Yoldan geçen bazı vatandaşlar da hakkını arayan öğrencilere tepki gösteriyordu.
“Ne olacak, bunlar 40 paralık adamlar”
İşte kırk paralık adam lafı da tam oradan geliyor…
Bazı kendini bilmez sözde insan müsveddeleri birilerini aşağılamak için söyler ya:
” O kim oluyor kırk paralık adam” oysa kırk paralık adam öğrenci demektir.

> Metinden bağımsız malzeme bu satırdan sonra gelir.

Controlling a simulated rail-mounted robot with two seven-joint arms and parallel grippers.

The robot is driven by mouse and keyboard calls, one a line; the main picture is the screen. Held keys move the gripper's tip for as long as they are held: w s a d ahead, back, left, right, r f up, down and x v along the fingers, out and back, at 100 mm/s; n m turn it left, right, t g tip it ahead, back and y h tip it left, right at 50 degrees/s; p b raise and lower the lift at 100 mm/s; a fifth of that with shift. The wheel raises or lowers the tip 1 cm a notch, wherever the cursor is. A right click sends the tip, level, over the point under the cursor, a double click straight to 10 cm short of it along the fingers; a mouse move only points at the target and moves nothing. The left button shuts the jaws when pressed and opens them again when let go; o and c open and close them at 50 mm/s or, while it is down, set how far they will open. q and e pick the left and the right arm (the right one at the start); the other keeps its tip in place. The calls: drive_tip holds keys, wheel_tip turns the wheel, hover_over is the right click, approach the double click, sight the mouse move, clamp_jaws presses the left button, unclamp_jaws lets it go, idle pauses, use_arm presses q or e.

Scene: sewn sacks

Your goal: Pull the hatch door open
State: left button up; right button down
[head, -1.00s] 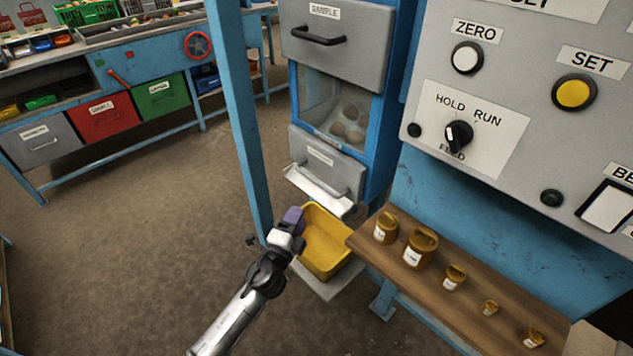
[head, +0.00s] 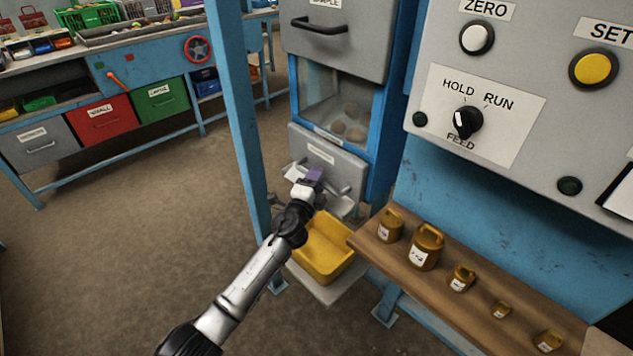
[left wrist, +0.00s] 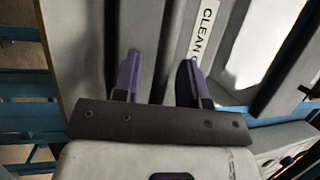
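The hatch door (head: 345,164) is the grey lower panel on the blue cabinet, with a white label and a bar handle (head: 345,190) across its lower part. It looks closed. My left gripper (head: 313,176) is in front of the handle and hides its middle. In the left wrist view, its two purple fingers (left wrist: 158,80) are apart, close to the grey door face. A label reading CLEAN (left wrist: 205,30) shows beyond the right finger. A grey strip runs between the fingers; I cannot tell whether they touch it. My right gripper is not in view.
A yellow bin (head: 325,250) stands below the hatch. A blue post (head: 237,120) rises left of my arm. A wooden shelf (head: 455,295) with several brass weights is at the right, under a control panel (head: 540,120). Open floor lies at the left.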

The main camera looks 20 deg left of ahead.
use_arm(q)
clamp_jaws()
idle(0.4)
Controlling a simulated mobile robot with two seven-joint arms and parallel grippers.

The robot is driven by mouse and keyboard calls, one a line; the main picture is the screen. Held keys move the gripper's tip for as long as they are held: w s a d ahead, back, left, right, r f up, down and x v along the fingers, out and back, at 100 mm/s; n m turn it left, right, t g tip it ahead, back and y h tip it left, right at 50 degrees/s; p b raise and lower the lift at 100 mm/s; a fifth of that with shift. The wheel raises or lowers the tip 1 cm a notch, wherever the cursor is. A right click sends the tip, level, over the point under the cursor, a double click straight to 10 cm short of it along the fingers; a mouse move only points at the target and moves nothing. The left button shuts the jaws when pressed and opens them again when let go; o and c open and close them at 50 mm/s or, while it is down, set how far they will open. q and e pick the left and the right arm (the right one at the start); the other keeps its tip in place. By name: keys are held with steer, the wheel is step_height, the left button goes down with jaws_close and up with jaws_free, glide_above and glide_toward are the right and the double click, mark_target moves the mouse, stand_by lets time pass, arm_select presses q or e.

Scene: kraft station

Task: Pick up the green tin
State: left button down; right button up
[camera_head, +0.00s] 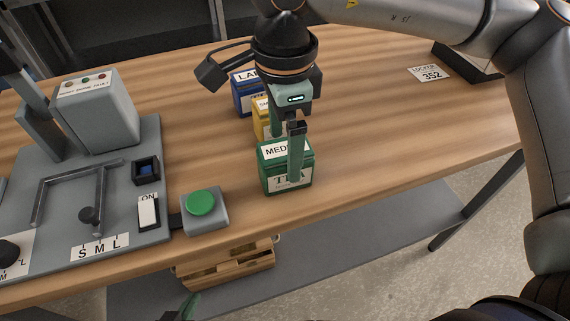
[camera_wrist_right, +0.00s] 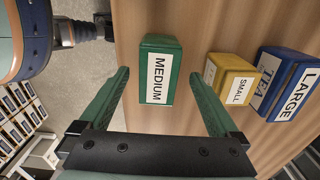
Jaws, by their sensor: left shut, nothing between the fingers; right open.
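The green tin (camera_head: 273,179) stands on the wooden table near its front edge, with a white label reading MEDIUM in the right wrist view (camera_wrist_right: 160,78). My right gripper (camera_head: 287,158) is open above the tin. One finger hides part of the tin's front in the head view. In the right wrist view, its green fingers (camera_wrist_right: 158,73) lie to either side of the tin with gaps between. How far down the fingers reach is hard to tell. My left gripper (camera_head: 190,306) shows only as a green fingertip at the bottom edge, shut and away from the tin.
A yellow tin (camera_wrist_right: 232,82) marked SMALL and a blue tin (camera_wrist_right: 286,86) marked LARGE stand in a row behind the green one. A grey box with a green button (camera_head: 201,203) and a grey control panel (camera_head: 118,222) are to the left. The table's right side is mostly clear.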

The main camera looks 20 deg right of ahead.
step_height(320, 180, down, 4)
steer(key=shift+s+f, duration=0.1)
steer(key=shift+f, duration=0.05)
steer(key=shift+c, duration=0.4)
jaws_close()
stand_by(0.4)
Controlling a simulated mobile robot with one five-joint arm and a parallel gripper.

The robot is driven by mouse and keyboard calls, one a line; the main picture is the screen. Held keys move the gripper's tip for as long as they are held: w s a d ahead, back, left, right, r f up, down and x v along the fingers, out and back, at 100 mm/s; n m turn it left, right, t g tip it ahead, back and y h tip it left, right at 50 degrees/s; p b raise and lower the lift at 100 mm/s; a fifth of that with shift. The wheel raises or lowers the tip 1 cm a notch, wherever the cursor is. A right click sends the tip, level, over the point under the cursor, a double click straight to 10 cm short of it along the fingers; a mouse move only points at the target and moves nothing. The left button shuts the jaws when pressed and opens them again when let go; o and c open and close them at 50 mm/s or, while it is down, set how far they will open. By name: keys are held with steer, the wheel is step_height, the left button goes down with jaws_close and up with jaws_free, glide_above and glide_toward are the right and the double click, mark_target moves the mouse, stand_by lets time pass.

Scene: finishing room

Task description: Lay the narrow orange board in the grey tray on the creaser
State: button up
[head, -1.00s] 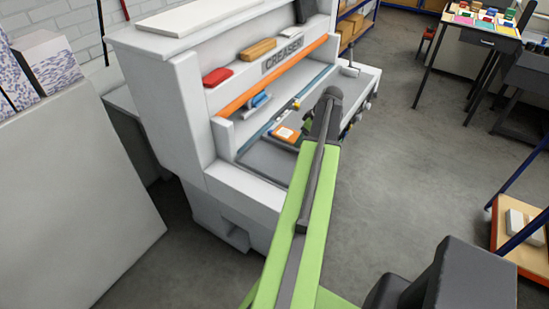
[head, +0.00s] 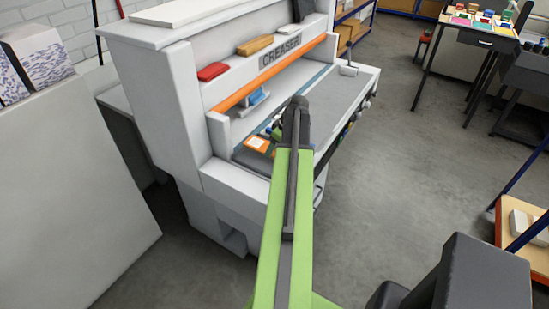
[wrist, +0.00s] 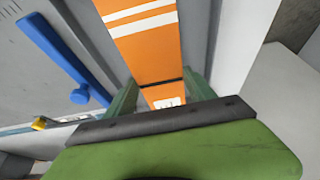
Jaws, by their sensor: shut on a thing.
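The orange board (wrist: 148,45) with white stripes lies between the green fingers of my gripper (wrist: 160,98) in the wrist view. The gripper is shut on it, near a dark line across the board. In the head view the board (head: 259,145) is a small orange patch beside my gripper (head: 274,131), over the near end of the white creaser (head: 237,178). A grey surface (head: 246,159) that looks like the tray shows just below it. My arm hides part of this area. I cannot tell whether the board touches the grey surface.
An orange rail (head: 272,74) spans the creaser's front, above a blue item (head: 257,98). A blue handle (wrist: 62,58) and a yellow knob (wrist: 41,123) lie left of the board in the wrist view. A pale wall (wrist: 236,50) stands close on its right.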

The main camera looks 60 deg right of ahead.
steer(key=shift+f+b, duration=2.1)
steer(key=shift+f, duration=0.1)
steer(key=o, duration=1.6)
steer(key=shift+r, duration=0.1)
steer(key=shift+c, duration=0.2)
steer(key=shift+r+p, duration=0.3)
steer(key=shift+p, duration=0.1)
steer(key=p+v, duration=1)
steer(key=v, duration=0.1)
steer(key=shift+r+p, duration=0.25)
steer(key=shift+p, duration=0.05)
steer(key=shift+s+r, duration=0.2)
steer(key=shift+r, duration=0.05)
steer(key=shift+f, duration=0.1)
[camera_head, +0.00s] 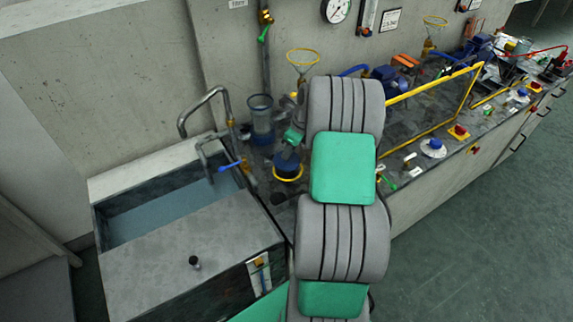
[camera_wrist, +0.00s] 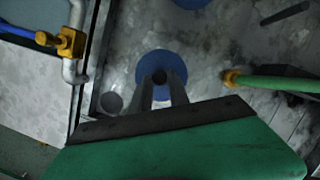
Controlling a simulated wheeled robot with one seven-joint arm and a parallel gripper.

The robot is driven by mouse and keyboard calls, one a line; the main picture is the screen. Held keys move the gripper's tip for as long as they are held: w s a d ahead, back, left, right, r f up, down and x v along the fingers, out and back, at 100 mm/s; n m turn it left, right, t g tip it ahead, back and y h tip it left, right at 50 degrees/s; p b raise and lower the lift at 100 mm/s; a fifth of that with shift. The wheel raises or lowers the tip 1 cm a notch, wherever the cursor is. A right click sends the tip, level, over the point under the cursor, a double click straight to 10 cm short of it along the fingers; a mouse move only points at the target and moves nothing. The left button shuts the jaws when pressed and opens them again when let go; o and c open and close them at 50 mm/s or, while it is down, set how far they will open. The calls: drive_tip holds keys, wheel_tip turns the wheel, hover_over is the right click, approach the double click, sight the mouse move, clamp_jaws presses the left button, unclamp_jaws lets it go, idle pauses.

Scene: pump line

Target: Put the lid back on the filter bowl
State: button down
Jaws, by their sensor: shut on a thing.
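The blue round lid (camera_wrist: 147,66) shows in the wrist view with a dark knob at its middle. My gripper (camera_wrist: 160,80) is shut on that knob. In the head view the lid (camera_head: 287,170) is below my gripper (camera_head: 289,151), with a yellow ring along its lower edge. I cannot tell whether the lid touches the counter. A clear bluish cylinder with a blue base, which looks like the filter bowl (camera_head: 262,116), stands upright behind and left of the lid. Part of a blue shape, probably its base (camera_wrist: 190,3), shows at the wrist view's top edge.
A sink (camera_head: 165,205) with a bent tap and blue lever (camera_head: 230,166) is at the left. A dark round spot (camera_head: 278,199) is on the counter nearby. A yellow funnel (camera_head: 303,58) stands behind. A yellow frame (camera_head: 437,128) and blue pumps (camera_head: 384,77) are to the right.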

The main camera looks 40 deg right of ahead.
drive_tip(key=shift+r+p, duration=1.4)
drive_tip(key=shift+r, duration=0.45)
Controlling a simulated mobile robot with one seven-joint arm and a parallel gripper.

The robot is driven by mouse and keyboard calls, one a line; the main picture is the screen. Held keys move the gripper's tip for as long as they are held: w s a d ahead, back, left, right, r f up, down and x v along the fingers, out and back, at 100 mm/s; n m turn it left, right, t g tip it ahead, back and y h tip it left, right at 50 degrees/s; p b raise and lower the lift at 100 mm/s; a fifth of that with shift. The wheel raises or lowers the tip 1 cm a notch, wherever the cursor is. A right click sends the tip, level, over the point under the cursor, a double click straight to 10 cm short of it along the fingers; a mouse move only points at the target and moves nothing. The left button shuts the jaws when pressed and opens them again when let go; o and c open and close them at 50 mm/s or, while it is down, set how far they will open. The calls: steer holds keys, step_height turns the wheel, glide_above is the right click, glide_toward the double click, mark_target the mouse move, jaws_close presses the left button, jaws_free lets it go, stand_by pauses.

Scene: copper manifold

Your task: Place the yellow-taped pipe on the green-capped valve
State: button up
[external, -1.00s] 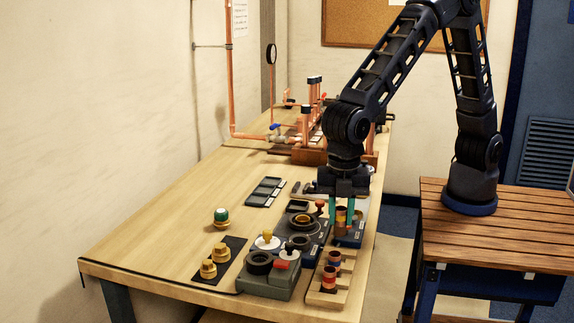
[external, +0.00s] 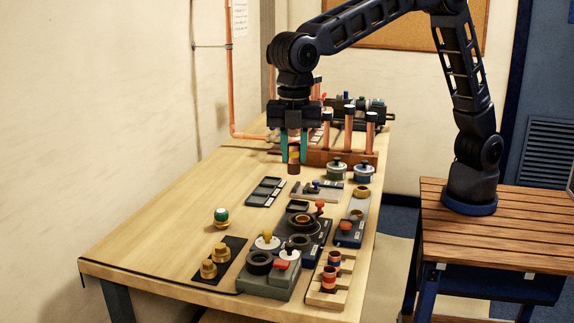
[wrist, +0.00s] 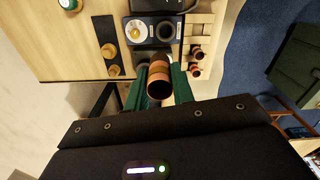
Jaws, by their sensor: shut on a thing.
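My gripper (external: 294,156) is shut on a short dark copper pipe (external: 294,168) with a yellowish band, held upright above the table beside the copper manifold. The pipe also shows in the wrist view (wrist: 159,88), between the green fingers. A round green-topped piece with a gold base (external: 221,217) stands alone at the table's left front, well apart from the pipe. A grey round fitting with a dark greenish top (external: 336,172) stands right of the pipe. I cannot tell which of these is the green-capped valve; parts of the manifold are hidden behind my gripper.
The copper manifold (external: 340,157) with upright pipes stands at the back. A wooden rack (external: 325,297) with banded pipes is at the right front. Brass fittings (external: 221,252) sit on a black mat. A dark three-part tray (external: 265,191) lies mid-table. The left tabletop is clear.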

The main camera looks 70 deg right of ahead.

Geleneklerine bağlı; Üniversite sınavında 500 ve 1000 sıralamasına giren en üst beyne sahip, Boğaziçi Üniversitesi öğrencileri kayyum gibi rektör atanmasına tepki göstererek günlerdir eylem yapıyorlar.
“Sen kim oluyorsun, sen kimsin ki benim aldığım bir karara karşı çıkarsın” Mantığı ile öğrencileri dayaktan kırıp geçiriyor ve öğrencilere pek çok seviyesiz yakıştırma da yapılıyor..
Maalesef, Boğaziçi Üniversitesi öğrencileri için :
“Bunlar evlat değil, başları ezilmesi gereken zehirli yılanlardır” diye sesleniyor.
“Kırk paralık adam bunlar” ve en inciteni ‘terörist’ sıfatını koymaya yeltendiler..
Geçen gün; Boğaziçi Üniversitesi Öğrencileri, Cumhurbaşkanı’na hitaben bir mektup yayınladılar ve o mektubun bir bölümünde; “…Biz farkındayız ki, ne Boğaziçi Üniversitesi Türkiye’nin en önemli kurumu ne de Melih Bulu’nun kayyum olarak başımıza gelmesi Türkiye’nin en önemli sorunudur.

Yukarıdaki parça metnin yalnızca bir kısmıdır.